**Written instruction:** Look through the material below and copy exactly the lines from the line with "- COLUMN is" to the line with "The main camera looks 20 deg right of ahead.", those two lines included.
## begin Data excerpts
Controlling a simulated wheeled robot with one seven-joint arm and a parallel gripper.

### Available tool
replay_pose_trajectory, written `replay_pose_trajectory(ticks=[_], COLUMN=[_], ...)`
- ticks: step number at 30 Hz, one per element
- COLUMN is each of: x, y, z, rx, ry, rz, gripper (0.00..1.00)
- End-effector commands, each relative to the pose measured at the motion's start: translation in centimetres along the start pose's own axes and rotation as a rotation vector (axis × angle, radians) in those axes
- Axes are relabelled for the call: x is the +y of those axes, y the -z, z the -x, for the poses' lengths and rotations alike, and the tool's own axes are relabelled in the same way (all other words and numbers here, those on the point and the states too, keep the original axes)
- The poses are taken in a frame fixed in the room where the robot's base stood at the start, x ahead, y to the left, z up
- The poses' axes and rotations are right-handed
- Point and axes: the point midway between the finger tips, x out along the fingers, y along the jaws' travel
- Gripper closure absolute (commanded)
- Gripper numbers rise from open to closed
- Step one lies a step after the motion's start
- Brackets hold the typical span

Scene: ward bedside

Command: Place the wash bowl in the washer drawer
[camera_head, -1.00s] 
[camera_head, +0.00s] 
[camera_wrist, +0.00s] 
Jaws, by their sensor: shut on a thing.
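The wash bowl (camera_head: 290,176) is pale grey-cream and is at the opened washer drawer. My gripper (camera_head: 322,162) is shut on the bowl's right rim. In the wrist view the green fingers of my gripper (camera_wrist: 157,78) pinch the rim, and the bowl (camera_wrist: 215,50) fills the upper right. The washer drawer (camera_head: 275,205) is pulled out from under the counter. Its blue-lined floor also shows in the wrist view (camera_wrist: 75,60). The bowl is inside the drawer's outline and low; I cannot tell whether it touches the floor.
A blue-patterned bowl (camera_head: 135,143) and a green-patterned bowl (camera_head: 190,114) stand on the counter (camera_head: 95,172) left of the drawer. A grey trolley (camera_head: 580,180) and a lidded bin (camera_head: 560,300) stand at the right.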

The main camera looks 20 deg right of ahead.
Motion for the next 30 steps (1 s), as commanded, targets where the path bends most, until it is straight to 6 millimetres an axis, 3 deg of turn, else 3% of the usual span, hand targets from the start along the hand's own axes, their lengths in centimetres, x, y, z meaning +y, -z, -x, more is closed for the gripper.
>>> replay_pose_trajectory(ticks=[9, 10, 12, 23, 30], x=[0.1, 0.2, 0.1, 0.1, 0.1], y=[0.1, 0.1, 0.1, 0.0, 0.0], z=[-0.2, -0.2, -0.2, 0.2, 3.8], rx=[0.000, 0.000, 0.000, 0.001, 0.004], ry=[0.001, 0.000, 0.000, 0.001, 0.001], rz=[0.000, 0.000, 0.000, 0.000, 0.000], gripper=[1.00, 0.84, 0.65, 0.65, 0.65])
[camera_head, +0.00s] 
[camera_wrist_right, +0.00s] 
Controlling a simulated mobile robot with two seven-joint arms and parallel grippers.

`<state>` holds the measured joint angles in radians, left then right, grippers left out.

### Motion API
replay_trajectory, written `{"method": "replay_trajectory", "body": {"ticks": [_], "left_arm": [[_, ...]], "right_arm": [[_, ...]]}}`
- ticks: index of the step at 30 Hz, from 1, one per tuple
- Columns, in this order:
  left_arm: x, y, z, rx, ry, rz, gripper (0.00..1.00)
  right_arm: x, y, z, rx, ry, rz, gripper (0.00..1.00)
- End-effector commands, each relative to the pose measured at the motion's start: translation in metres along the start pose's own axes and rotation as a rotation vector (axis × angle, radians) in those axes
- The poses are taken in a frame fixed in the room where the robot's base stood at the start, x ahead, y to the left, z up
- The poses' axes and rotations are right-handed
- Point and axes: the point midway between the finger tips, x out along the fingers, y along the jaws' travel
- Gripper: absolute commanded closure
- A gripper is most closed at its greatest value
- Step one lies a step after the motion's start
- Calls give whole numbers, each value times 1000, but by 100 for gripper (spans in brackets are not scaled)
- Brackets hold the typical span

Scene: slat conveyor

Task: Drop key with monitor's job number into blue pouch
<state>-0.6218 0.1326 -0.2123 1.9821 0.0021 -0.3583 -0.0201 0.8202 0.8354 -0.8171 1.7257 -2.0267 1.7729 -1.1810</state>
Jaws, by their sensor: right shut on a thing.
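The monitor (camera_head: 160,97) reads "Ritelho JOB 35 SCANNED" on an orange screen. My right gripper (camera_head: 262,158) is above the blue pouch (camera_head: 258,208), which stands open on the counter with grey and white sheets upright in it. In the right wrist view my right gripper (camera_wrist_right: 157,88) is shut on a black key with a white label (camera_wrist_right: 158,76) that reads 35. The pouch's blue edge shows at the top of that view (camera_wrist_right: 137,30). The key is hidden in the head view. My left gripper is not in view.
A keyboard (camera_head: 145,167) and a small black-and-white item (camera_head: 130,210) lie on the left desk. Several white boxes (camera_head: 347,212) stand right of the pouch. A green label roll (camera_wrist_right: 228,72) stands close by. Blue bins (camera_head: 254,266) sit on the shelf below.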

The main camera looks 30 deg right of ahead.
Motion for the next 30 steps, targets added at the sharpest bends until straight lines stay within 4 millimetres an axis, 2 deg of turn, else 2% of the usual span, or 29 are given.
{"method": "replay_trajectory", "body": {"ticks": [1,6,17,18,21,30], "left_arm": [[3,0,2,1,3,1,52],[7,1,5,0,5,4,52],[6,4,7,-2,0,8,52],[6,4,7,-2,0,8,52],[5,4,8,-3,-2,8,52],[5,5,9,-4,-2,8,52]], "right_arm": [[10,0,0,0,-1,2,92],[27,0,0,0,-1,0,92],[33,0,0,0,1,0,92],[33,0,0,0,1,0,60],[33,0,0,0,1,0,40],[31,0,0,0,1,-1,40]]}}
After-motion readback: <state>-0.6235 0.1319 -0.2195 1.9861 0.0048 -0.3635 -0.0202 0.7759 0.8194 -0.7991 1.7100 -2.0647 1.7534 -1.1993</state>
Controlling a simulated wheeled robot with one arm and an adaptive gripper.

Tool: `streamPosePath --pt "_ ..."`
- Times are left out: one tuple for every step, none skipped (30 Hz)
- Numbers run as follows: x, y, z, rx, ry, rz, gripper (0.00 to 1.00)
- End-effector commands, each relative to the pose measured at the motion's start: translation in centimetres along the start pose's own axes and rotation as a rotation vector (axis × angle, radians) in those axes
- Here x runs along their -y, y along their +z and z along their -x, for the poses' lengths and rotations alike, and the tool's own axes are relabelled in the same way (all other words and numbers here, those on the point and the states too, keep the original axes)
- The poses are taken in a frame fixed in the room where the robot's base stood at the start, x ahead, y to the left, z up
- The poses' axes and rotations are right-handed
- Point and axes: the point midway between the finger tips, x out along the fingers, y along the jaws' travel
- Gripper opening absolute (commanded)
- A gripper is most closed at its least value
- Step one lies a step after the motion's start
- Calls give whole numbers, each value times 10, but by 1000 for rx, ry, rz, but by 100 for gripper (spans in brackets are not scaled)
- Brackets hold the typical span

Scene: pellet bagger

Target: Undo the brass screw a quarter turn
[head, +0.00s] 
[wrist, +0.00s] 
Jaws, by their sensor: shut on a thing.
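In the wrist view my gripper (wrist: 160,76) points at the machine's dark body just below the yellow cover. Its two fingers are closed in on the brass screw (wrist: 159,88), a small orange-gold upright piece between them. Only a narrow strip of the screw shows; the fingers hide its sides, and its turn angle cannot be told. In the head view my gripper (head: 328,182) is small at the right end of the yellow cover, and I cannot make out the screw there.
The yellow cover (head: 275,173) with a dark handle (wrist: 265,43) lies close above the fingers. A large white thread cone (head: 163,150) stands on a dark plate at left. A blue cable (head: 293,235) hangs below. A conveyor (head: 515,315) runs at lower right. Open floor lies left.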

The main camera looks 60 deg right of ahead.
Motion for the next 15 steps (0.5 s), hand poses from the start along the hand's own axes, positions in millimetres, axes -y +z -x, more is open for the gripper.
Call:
## end Data excerpts
**Reply:**
- COLUMN is each of: x, y, z, rx, ry, rz, gripper (0.00..1.00)
- End-effector commands, each relative to the pose measured at the motion's start: translation in centimetres along the start pose's own axes and rotation as a rotation vector (axis × angle, radians) in those axes
- Axes are relabelled for the call: x is the +y of those axes, y the -z, z the -x, for the poses' lengths and rotations alike, and the tool's own axes are relabelled in the same way (all other words and numbers here, those on the point and the states too, keep the original axes)
- The poses are taken in a frame fixed in the room where the robot's base stood at the start, x ahead, y to the left, z up
- The poses' axes and rotations are right-handed
- Point and axes: the point midway between the finger tips, x out along the fingers, y along the jaws' travel
- Gripper closure absolute (commanded)
- Gripper numbers rise from open to closed
- Step one lies a step after the motion's start
- Brackets hold the typical span

Scene: ward bedside

Command: Place the wash bowl in the washer drawer
[camera_head, -1.00s] 
[camera_head, +0.00s] 
[camera_wrist, +0.00s] 
Jaws, by their sensor: shut on a thing.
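The wash bowl (camera_head: 290,176) is pale grey-cream and is at the opened washer drawer. My gripper (camera_head: 322,162) is shut on the bowl's right rim. In the wrist view the green fingers of my gripper (camera_wrist: 157,78) pinch the rim, and the bowl (camera_wrist: 215,50) fills the upper right. The washer drawer (camera_head: 275,205) is pulled out from under the counter. Its blue-lined floor also shows in the wrist view (camera_wrist: 75,60). The bowl is inside the drawer's outline and low; I cannot tell whether it touches the floor.
A blue-patterned bowl (camera_head: 135,143) and a green-patterned bowl (camera_head: 190,114) stand on the counter (camera_head: 95,172) left of the drawer. A grey trolley (camera_head: 580,180) and a lidded bin (camera_head: 560,300) stand at the right.

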The main camera looks 20 deg right of ahead.

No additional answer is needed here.